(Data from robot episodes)

◆ ◆ ◆

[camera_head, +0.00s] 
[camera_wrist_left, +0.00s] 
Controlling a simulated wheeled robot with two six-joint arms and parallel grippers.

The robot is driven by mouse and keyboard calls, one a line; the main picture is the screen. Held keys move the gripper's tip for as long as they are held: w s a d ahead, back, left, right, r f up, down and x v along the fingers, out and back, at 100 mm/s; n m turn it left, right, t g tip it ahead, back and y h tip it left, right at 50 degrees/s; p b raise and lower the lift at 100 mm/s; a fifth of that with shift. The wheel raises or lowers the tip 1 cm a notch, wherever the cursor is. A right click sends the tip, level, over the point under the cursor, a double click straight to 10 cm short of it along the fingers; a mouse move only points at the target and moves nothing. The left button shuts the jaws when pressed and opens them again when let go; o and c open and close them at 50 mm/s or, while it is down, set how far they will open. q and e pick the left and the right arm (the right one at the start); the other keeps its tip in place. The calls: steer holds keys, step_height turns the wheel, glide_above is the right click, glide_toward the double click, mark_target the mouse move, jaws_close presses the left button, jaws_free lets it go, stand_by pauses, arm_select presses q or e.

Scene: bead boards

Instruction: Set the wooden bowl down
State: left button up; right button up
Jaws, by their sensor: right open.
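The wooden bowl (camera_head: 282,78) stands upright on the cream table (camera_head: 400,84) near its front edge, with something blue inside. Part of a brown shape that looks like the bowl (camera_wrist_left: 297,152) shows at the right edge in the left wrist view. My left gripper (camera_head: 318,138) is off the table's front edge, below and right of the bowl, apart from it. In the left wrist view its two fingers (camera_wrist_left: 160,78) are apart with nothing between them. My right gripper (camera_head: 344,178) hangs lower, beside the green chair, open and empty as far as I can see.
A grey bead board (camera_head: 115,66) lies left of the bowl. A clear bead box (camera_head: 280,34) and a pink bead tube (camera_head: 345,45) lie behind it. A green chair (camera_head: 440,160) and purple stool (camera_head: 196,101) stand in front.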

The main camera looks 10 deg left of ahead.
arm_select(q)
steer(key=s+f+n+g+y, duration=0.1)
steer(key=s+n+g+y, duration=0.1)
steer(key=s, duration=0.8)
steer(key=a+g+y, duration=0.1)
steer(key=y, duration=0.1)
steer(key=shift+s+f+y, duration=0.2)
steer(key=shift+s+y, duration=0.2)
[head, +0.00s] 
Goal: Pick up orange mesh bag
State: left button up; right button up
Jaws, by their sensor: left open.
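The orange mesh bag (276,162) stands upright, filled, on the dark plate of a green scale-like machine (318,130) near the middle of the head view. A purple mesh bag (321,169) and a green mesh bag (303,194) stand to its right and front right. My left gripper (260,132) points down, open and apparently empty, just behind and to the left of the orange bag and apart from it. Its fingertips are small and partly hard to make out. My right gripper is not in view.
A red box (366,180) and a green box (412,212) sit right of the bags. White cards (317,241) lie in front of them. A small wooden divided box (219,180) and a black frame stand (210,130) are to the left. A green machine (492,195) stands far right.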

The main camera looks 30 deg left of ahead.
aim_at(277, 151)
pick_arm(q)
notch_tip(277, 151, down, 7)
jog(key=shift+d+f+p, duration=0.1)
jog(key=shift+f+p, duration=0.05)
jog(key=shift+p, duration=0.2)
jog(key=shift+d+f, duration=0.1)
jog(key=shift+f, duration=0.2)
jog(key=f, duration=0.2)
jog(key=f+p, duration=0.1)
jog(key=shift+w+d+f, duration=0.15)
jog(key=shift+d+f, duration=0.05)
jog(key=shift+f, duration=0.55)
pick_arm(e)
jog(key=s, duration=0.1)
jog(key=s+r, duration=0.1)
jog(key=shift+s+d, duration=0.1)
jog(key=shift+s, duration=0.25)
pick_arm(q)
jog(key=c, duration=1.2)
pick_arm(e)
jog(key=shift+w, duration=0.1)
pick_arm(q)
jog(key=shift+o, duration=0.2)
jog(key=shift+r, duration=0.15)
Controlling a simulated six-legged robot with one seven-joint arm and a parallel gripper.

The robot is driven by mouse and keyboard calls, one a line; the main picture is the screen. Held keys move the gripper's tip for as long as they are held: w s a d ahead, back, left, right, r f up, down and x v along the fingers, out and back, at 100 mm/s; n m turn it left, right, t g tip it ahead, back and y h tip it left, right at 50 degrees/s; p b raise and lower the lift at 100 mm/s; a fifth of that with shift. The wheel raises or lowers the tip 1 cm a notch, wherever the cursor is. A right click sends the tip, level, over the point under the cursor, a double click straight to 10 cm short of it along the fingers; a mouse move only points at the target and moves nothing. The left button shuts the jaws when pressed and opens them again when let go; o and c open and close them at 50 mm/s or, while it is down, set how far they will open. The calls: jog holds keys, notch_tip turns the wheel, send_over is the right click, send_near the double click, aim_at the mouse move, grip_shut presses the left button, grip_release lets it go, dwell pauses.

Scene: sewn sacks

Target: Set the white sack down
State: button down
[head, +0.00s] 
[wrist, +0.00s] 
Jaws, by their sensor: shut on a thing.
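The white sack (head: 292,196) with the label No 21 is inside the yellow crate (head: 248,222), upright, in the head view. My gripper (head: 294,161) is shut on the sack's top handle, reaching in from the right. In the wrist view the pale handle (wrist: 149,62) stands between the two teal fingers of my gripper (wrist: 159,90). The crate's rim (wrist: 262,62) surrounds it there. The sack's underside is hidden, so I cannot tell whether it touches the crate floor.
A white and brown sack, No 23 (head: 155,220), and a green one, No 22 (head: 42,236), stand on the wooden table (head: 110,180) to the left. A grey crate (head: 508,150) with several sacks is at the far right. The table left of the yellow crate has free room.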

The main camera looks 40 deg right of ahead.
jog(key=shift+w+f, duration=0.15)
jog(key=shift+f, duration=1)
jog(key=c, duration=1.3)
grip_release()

◆ ◆ ◆

◆ **Your objective**
Each of the records should be retyped exactly.

◆ **Task response**
[camera_head, +0.00s] 
[camera_wrist_left, +0.00s] 
Controlling a simulated wheeled robot with two six-joint arms and parallel grippers.

The robot is driven by mouse and keyboard calls, one a line; the main picture is the screen. Held keys move the gripper's tip for as long as they are held: w s a d ahead, back, left, right, r f up, down and x v along the fingers, out and back, at 100 mm/s; n m turn it left, right, t g tip it ahead, back and y h tip it left, right at 50 degrees/s; p b raise and lower the lift at 100 mm/s; a fifth of that with shift. The wheel raises or lowers the tip 1 cm a notch, wherever the cursor is. A right click sends the tip, level, over the point under the cursor, a double click straight to 10 cm short of it along the fingers; a mouse move only points at the target and moves nothing. The left button shuts the jaws when pressed and opens them again when let go; o and c open and close them at 50 mm/s or, while it is down, set how far they will open. q and e pick the left and the right arm (the right one at the start); the other keeps its tip in place. The calls: steer holds keys, step_height turns the wheel, glide_above is the right click, glide_toward the double click, mark_target the mouse move, jaws_close presses the left button, jaws_free lets it go, stand_by pauses, arm_select presses q or e.

Scene: bead boards

Instruction: Set the wooden bowl down
State: left button up; right button up
Jaws, by their sensor: right open.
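The wooden bowl (camera_head: 282,78) stands upright on the cream table (camera_head: 400,84) near its front edge, with something blue inside. Part of a brown shape that looks like the bowl (camera_wrist_left: 297,152) shows at the right edge in the left wrist view. My left gripper (camera_head: 318,138) is off the table's front edge, below and right of the bowl, apart from it. In the left wrist view its two fingers (camera_wrist_left: 160,78) are apart with nothing between them. My right gripper (camera_head: 344,178) hangs lower, beside the green chair, open and empty as far as I can see.
A grey bead board (camera_head: 115,66) lies left of the bowl. A clear bead box (camera_head: 280,34) and a pink bead tube (camera_head: 345,45) lie behind it. A green chair (camera_head: 440,160) and purple stool (camera_head: 196,101) stand in front.

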The main camera looks 10 deg left of ahead.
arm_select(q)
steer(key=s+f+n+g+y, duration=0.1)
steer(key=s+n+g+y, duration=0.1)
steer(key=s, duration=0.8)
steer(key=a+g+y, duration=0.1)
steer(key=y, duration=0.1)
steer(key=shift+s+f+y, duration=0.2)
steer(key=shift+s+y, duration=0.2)
[head, +0.00s] 
Goal: Pick up orange mesh bag
State: left button up; right button up
Jaws, by their sensor: left open.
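The orange mesh bag (276,162) stands upright, filled, on the dark plate of a green scale-like machine (318,130) near the middle of the head view. A purple mesh bag (321,169) and a green mesh bag (303,194) stand to its right and front right. My left gripper (260,132) points down, open and apparently empty, just behind and to the left of the orange bag and apart from it. Its fingertips are small and partly hard to make out. My right gripper is not in view.
A red box (366,180) and a green box (412,212) sit right of the bags. White cards (317,241) lie in front of them. A small wooden divided box (219,180) and a black frame stand (210,130) are to the left. A green machine (492,195) stands far right.

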The main camera looks 30 deg left of ahead.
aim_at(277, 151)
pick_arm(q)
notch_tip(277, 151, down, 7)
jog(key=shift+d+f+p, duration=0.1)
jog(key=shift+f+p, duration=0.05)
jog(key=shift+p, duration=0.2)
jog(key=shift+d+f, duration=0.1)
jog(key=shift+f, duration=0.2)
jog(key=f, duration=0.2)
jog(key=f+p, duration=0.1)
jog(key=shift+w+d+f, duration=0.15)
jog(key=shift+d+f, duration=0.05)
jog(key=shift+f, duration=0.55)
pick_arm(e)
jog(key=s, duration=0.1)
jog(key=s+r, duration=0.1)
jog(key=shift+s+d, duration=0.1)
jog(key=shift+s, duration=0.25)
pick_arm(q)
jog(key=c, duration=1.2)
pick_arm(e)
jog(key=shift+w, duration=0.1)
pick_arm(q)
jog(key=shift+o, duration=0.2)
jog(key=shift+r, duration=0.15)
Controlling a simulated six-legged robot with one seven-joint arm and a parallel gripper.

The robot is driven by mouse and keyboard calls, one a line; the main picture is the screen. Held keys move the gripper's tip for as long as they are held: w s a d ahead, back, left, right, r f up, down and x v along the fingers, out and back, at 100 mm/s; n m turn it left, right, t g tip it ahead, back and y h tip it left, right at 50 degrees/s; p b raise and lower the lift at 100 mm/s; a fifth of that with shift. The wheel raises or lowers the tip 1 cm a notch, wherever the cursor is. A right click sends the tip, level, over the point under the cursor, a double click straight to 10 cm short of it along the fingers; a mouse move only points at the target and moves nothing. The left button shuts the jaws when pressed and opens them again when let go; o and c open and close them at 50 mm/s or, while it is down, set how far they will open. The calls: jog holds keys, notch_tip turns the wheel, send_over is the right click, send_near the double click, aim_at the mouse move, grip_shut presses the left button, grip_release lets it go, dwell pauses.

Scene: sewn sacks

Target: Set the white sack down
State: button down
[head, +0.00s] 
[wrist, +0.00s] 
Jaws, by their sensor: shut on a thing.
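The white sack (head: 292,196) with the label No 21 is inside the yellow crate (head: 248,222), upright, in the head view. My gripper (head: 294,161) is shut on the sack's top handle, reaching in from the right. In the wrist view the pale handle (wrist: 149,62) stands between the two teal fingers of my gripper (wrist: 159,90). The crate's rim (wrist: 262,62) surrounds it there. The sack's underside is hidden, so I cannot tell whether it touches the crate floor.
A white and brown sack, No 23 (head: 155,220), and a green one, No 22 (head: 42,236), stand on the wooden table (head: 110,180) to the left. A grey crate (head: 508,150) with several sacks is at the far right. The table left of the yellow crate has free room.

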The main camera looks 40 deg right of ahead.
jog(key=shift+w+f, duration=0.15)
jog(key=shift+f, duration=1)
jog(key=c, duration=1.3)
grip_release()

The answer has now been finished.